■ **Exercise details**
Retype each line of the material exactly, please, skipping any picture in it.
------ Extracted data
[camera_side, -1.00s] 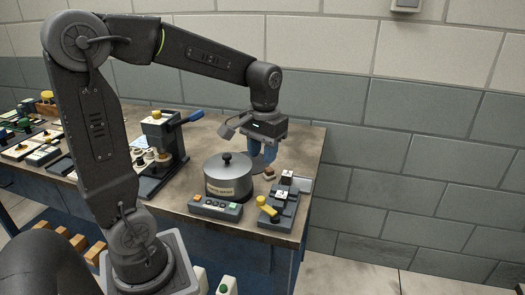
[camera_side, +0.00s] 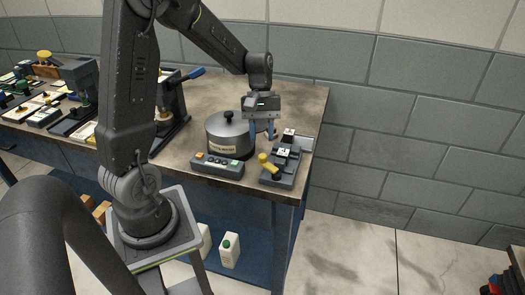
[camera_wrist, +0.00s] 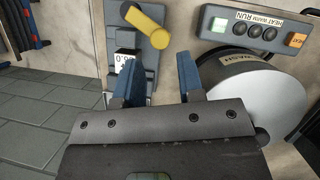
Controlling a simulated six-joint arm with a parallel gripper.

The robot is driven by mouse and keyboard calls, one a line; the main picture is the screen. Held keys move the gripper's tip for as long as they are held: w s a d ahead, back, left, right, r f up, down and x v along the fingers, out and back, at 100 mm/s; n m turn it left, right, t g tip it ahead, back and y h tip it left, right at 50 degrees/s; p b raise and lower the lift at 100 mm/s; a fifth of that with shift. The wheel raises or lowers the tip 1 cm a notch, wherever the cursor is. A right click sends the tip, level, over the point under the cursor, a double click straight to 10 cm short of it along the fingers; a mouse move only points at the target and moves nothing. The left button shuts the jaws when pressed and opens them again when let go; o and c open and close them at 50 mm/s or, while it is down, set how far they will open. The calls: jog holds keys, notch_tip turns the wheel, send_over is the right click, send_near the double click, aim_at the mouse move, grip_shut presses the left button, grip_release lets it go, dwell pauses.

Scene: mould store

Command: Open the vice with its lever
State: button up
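The vice (camera_side: 281,172) is a dark grey block at the front right corner of the bench, with white-labelled pieces on top. Its yellow lever (camera_side: 268,164) sits at the near left end, and a round knob end shows. In the wrist view the vice (camera_wrist: 146,68) lies above and left of centre, with the lever (camera_wrist: 148,27) slanting across its top. My gripper (camera_side: 262,134) has blue fingers and hangs just behind the vice, beside the pot. In the wrist view my gripper (camera_wrist: 160,82) is open and empty, and the left finger hides part of the vice.
A grey lidded pot (camera_side: 231,136) stands close on the left of my gripper. A control box (camera_side: 217,166) with coloured buttons lies in front of the pot. A lever press (camera_side: 172,108) stands further left. The bench edge lies just right of the vice.

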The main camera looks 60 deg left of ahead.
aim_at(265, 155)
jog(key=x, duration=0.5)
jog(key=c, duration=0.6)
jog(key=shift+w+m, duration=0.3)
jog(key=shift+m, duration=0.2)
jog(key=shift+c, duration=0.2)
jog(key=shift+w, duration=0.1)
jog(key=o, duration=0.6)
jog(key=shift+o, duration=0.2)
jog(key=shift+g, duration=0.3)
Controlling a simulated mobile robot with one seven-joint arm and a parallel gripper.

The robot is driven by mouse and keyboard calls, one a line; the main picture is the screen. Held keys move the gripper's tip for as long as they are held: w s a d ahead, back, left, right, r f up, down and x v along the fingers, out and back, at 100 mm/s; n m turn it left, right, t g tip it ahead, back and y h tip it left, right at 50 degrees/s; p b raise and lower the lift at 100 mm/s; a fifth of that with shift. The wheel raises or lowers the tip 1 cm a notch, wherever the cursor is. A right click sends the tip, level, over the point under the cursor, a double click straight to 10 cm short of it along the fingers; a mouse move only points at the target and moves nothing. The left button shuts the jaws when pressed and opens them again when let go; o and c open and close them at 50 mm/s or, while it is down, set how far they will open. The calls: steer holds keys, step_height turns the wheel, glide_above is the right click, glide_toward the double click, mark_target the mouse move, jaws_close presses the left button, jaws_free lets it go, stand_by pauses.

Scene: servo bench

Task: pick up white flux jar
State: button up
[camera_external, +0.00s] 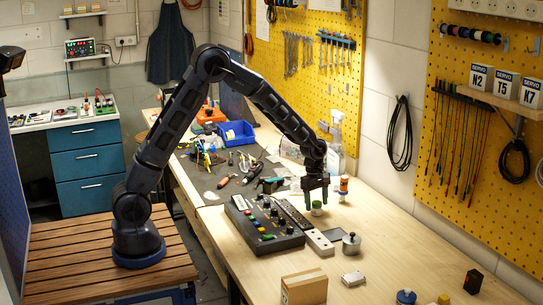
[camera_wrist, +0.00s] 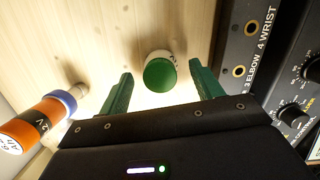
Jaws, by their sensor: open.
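The white flux jar (camera_external: 317,209) is a small white jar with a green lid, standing on the wooden bench just right of the control panel. In the wrist view the jar (camera_wrist: 160,71) is ahead of and between my two green fingers, with clear space on each side. My gripper (camera_external: 317,198) points down directly above or around the jar in the outside view; the fingers partly hide it there. In the wrist view my gripper (camera_wrist: 160,82) is open and holds nothing. I cannot tell the exact height gap.
The control panel (camera_external: 265,228) stands close on the left; it shows at the right of the wrist view (camera_wrist: 292,75). An orange-labelled cylinder (camera_wrist: 38,120) is close on the other side. A metal lidded pot (camera_external: 351,244) and cardboard box (camera_external: 304,289) are nearer the front.

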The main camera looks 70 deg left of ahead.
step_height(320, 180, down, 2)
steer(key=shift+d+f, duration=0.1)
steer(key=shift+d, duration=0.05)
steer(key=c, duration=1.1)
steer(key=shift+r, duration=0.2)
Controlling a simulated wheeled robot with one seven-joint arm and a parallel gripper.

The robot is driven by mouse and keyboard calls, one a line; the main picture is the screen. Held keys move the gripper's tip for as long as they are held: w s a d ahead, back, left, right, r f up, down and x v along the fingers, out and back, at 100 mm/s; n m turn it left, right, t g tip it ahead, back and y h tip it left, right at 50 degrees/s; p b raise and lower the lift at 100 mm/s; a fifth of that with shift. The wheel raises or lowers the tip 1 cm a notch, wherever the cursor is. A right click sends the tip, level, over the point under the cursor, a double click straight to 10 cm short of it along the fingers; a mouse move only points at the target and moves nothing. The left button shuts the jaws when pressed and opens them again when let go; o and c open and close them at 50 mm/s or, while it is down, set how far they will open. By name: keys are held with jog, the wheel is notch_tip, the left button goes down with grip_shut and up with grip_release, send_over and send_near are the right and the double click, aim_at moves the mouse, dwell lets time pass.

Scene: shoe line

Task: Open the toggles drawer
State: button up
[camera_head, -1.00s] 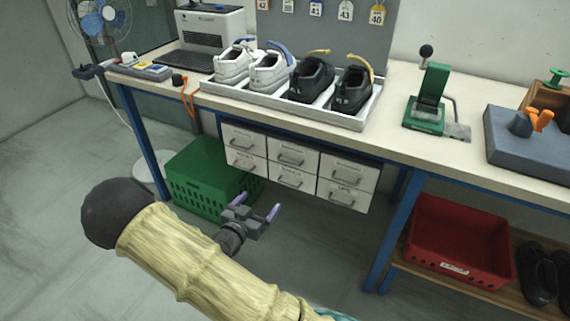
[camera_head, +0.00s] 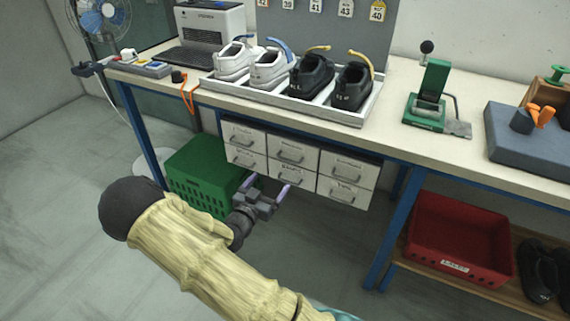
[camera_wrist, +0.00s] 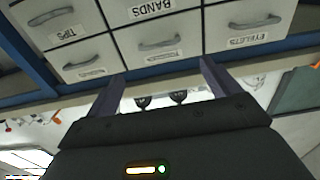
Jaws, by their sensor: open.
------------
■ **Reply to the exercise**
[camera_side, -1.00s] 
[camera_side, +0.00s] 
[camera_wrist, +0.00s] 
Controlling a simulated six-joint arm with a parallel gripper.

The robot is driven by mouse and keyboard calls, one a line; the main picture is the screen. Held keys move the gripper's tip for as long as they are held: w s a d ahead, back, left, right, r f up, down and x v along the fingers, out and back, at 100 mm/s; n m turn it left, right, t g tip it ahead, back and y h tip it left, right at 50 degrees/s; p b raise and lower the lift at 100 mm/s; a fifth of that with shift. The wheel raises or lowers the tip 1 cm a notch, wherever the cursor is. A right click sends the tip, level, over the point under the cursor, a double click straight to 10 cm short of it along the fingers; a mouse move only points at the target and moves nothing. The left button shuts the jaws when pressed and opens them again when let go; o and c open and close them at 50 mm/s or, while it is down, set how far they will open. The calls: jog holds keys, notch_tip turns the wheel, send_over is the right click, send_near the double click, aim_at the mouse move, grip_shut presses the left button, grip_release lets it go, dwell pauses.

Scene: mould store

Command: Open the vice with its lever
State: button up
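The vice (camera_side: 281,172) is a dark grey block at the front right corner of the bench, with white-labelled pieces on top. Its yellow lever (camera_side: 268,164) sits at the near left end, and a round knob end shows. In the wrist view the vice (camera_wrist: 146,68) lies above and left of centre, with the lever (camera_wrist: 148,27) slanting across its top. My gripper (camera_side: 262,134) has blue fingers and hangs just behind the vice, beside the pot. In the wrist view my gripper (camera_wrist: 160,82) is open and empty, and the left finger hides part of the vice.
A grey lidded pot (camera_side: 231,136) stands close on the left of my gripper. A control box (camera_side: 217,166) with coloured buttons lies in front of the pot. A lever press (camera_side: 172,108) stands further left. The bench edge lies just right of the vice.

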The main camera looks 60 deg left of ahead.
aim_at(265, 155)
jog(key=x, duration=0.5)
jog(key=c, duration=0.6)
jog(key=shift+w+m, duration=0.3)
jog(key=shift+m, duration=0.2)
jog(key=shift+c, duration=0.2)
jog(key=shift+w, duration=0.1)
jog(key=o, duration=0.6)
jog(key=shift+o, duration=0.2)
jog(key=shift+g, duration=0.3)
Controlling a simulated mobile robot with one seven-joint arm and a parallel gripper.

The robot is driven by mouse and keyboard calls, one a line; the main picture is the screen. Held keys move the gripper's tip for as long as they are held: w s a d ahead, back, left, right, r f up, down and x v along the fingers, out and back, at 100 mm/s; n m turn it left, right, t g tip it ahead, back and y h tip it left, right at 50 degrees/s; p b raise and lower the lift at 100 mm/s; a fifth of that with shift. The wheel raises or lowers the tip 1 cm a notch, wherever the cursor is. A right click sends the tip, level, over the point under the cursor, a double click straight to 10 cm short of it along the fingers; a mouse move only points at the target and moves nothing. The left button shuts the jaws when pressed and opens them again when let go; o and c open and close them at 50 mm/s or, while it is down, set how far they will open. The calls: steer holds keys, step_height turns the wheel, glide_above is the right click, glide_toward the double click, mark_target the mouse move, jaws_close presses the left button, jaws_free lets it go, stand_by pauses.

Scene: servo bench

Task: pick up white flux jar
State: button up
[camera_external, +0.00s] 
[camera_wrist, +0.00s] 
Jaws, by their sensor: open.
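The white flux jar (camera_external: 317,209) is a small white jar with a green lid, standing on the wooden bench just right of the control panel. In the wrist view the jar (camera_wrist: 160,71) is ahead of and between my two green fingers, with clear space on each side. My gripper (camera_external: 317,198) points down directly above or around the jar in the outside view; the fingers partly hide it there. In the wrist view my gripper (camera_wrist: 160,82) is open and holds nothing. I cannot tell the exact height gap.
The control panel (camera_external: 265,228) stands close on the left; it shows at the right of the wrist view (camera_wrist: 292,75). An orange-labelled cylinder (camera_wrist: 38,120) is close on the other side. A metal lidded pot (camera_external: 351,244) and cardboard box (camera_external: 304,289) are nearer the front.

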The main camera looks 70 deg left of ahead.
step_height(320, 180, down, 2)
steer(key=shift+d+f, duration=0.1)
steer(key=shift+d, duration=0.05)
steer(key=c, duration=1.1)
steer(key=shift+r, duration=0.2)
Controlling a simulated wheeled robot with one seven-joint arm and a parallel gripper.

The robot is driven by mouse and keyboard calls, one a line; the main picture is the screen. Held keys move the gripper's tip for as long as they are held: w s a d ahead, back, left, right, r f up, down and x v along the fingers, out and back, at 100 mm/s; n m turn it left, right, t g tip it ahead, back and y h tip it left, right at 50 degrees/s; p b raise and lower the lift at 100 mm/s; a fifth of that with shift. The wheel raises or lowers the tip 1 cm a notch, wherever the cursor is. A right click sends the tip, level, over the point under the cursor, a double click straight to 10 cm short of it along the fingers; a mouse move only points at the target and moves nothing. The left button shuts the jaws when pressed and opens them again when let go; o and c open and close them at 50 mm/s or, while it is down, set how far they will open. By name: keys are held with jog, the wheel is notch_tip, the left button goes down with grip_shut and up with grip_release, send_over and send_near are the right and the double click, aim_at moves the mouse, dwell lets time pass.

Scene: shoe line

Task: Open the toggles drawer
State: button up
[camera_head, -1.00s] 
[camera_head, +0.00s] 
[camera_wrist, +0.00s] 
Jaws, by their sensor: open.

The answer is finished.